La place servait aux exécutions des criminels et aux expositions au pilori comme l'indiquent encore les plans du 18 e siècle sur lesquels figure le poteau de justice, à hauteur de la rue des Innocents, à l'emplacement de l'horloge qui se trouve sur le haut de la place des Lices. Les condamnés y étaient encore exposés jusqu'au milieu du 19e siècle. Les corps des exécutés y restaient parfois plusieurs jours pour effrayer la population, avant d'être emmenés au cimetière qui se trouvait sur l'actuelle place Sainte-Anne en passant par cette rue des Innocents, car l'on pensait que tous ceux qui étaient exécutés n'étaient pas tous coupables.
De grandes demeures...
La place est bordée, en rive nord, par d'anciennes demeures comme l'Hôtel de la Noue, dont le toit en carène inversée de la tour centrale traduit une volonté d'ostentation, à laquelle répond le toit en carène de l'Hôtel Racapé de La Feuillée, tous deux à pans de bois construits en 1658,ainsi que l'Hôtel de Montbourcher dont les armes figurent au fronton (trois marmites) illustrant la devise familiale ("Assez d'amis quand elles sont pleines") et l'Hôtel du Molant en pierre, ce dernier de 1666, avec au-dessus de la porte qui communique avec la cage d'escalier, le profil du roi-soleil sculpté dans un médaillon ovale. Ces demeures furent construites dans la seconde moitié du 17 e siècle sur initiatives de gens de robe du Présidial et du barreau, mais le quartier des Lices, sans jardins et très resserré, ne fut espace aristocratique qu'un temps assez bref, la noblesse parlementaire - exilée à Vannes pendant quinze ans - et les notables lui ayant préféré le secteur de la rue Saint-Georges puis le nouveau quartier du Contour de la Motte.[2]

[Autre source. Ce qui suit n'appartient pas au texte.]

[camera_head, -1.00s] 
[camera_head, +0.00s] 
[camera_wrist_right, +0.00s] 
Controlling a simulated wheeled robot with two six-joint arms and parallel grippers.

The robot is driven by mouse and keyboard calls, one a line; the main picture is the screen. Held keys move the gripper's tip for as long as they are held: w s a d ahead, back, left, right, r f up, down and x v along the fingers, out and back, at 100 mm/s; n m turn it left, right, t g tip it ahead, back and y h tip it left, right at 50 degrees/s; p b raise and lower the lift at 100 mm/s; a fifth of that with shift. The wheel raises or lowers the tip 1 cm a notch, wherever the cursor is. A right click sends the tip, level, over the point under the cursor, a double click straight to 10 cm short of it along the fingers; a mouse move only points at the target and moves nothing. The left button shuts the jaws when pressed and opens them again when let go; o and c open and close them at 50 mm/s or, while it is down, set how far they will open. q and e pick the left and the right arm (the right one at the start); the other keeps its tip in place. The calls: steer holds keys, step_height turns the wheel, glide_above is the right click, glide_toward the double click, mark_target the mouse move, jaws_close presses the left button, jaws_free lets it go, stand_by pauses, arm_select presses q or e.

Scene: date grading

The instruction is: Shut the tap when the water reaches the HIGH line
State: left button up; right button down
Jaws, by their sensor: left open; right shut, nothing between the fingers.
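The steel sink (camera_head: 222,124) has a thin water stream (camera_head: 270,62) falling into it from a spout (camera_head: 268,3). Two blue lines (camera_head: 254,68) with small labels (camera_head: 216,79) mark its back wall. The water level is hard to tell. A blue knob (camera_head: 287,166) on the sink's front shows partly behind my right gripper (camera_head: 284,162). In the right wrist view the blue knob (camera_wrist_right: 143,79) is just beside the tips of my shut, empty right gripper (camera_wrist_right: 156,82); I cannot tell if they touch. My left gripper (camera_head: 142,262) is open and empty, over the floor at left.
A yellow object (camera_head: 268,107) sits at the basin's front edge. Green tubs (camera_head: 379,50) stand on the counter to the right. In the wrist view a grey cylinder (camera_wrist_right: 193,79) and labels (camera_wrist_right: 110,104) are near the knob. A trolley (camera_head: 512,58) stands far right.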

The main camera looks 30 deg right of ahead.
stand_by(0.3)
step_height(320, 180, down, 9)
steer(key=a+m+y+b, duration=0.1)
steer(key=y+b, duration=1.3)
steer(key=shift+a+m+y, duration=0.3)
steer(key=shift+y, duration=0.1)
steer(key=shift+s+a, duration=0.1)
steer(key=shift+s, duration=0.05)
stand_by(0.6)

...souvent mises en location
Ces hôtels étaient souvent mis en location. Le bail à loyer ci-dessous donne en 1820 des indications sur un appartement de l'Hôtel Forsan donnant « sur la lice » et sur la rue Saint-Louis et les modalités de location tel que le loyer de 250 francs par an.
« Acte sous seing privé du 26 janvier 1819 portant entre nous soussigné Delle Rose De Forsan de la Bouteillerie d'une part et Dame Guitton née Anne Angélique André Duquesnoy, tout deux demeurant à Rennes, rue Saint Louis n° 28 et Place des Lices, a été par le présent acte de ferme s.s.p. par lequel ladite demoiselle Rose De Forsan loue aujourd'hui à la dite De Guiton pour neuf années qui commenceront le 24 juin 1820 et finiront à pareil jour 1829, savoir un appartement dans l'hôtel Forsan situé place des Lices à Rennes au rez de chaussée au coin meridionnal et occidental dit hôtel composé d'une grande salle ayant ses couvertures! sur la lice avec alcove et cheminée et un cabinet d'entrée ayant aussi sa croisée sur la lice, plus une grande salle ou chambre donnant sur la rue Saint Louis ayant de plus une croisée sous le pignon occidental dudit hôtel avec cabinet privatif de latrinnes, une cave et caveau à côté, une remise sur la rue Saint Louis et un grenier, le tout occupé et dont jouissent actuellement les demoiselles Ergault ;
la salle donnant sur la lice tapissée en papier pour y rester ou autre qui y serait placé par Dame Guiton en remplaçant sans que ladite De Guiton puisse réclamer d'indemnité ;
la grande chambre sur la rue Saint Louis garnie d'armoires d'attaches et ladite De Guiton déclare bien connaître le tout et en jouir sans rien dégrader ni changer à peine de rétablir à ses frais si ces changements n'étaient pas agréables à Demoiselle De Forsan et fera ramoner les cheminées conformément aux arrêtés de police, rendra les appartements en état de réparation locative ainsi qu'elle les aura reçue, payera sa diminution du prix du fermage designé ci-après les impôts pour portes et fenêtres et pour jouissance des appartements et autres objets ci-dessus Made Guiton s'oblige de payer chaque année en deux termes égaux dont le premier echoira et sera payé le 25 décembre 1820 et 2e le jour St Jean 1821 cent vingt cinq francs chaque ce qui fait par an deux cent cinquante francs, fait double à Rennes. Reçu sept francs vingt sept." [3]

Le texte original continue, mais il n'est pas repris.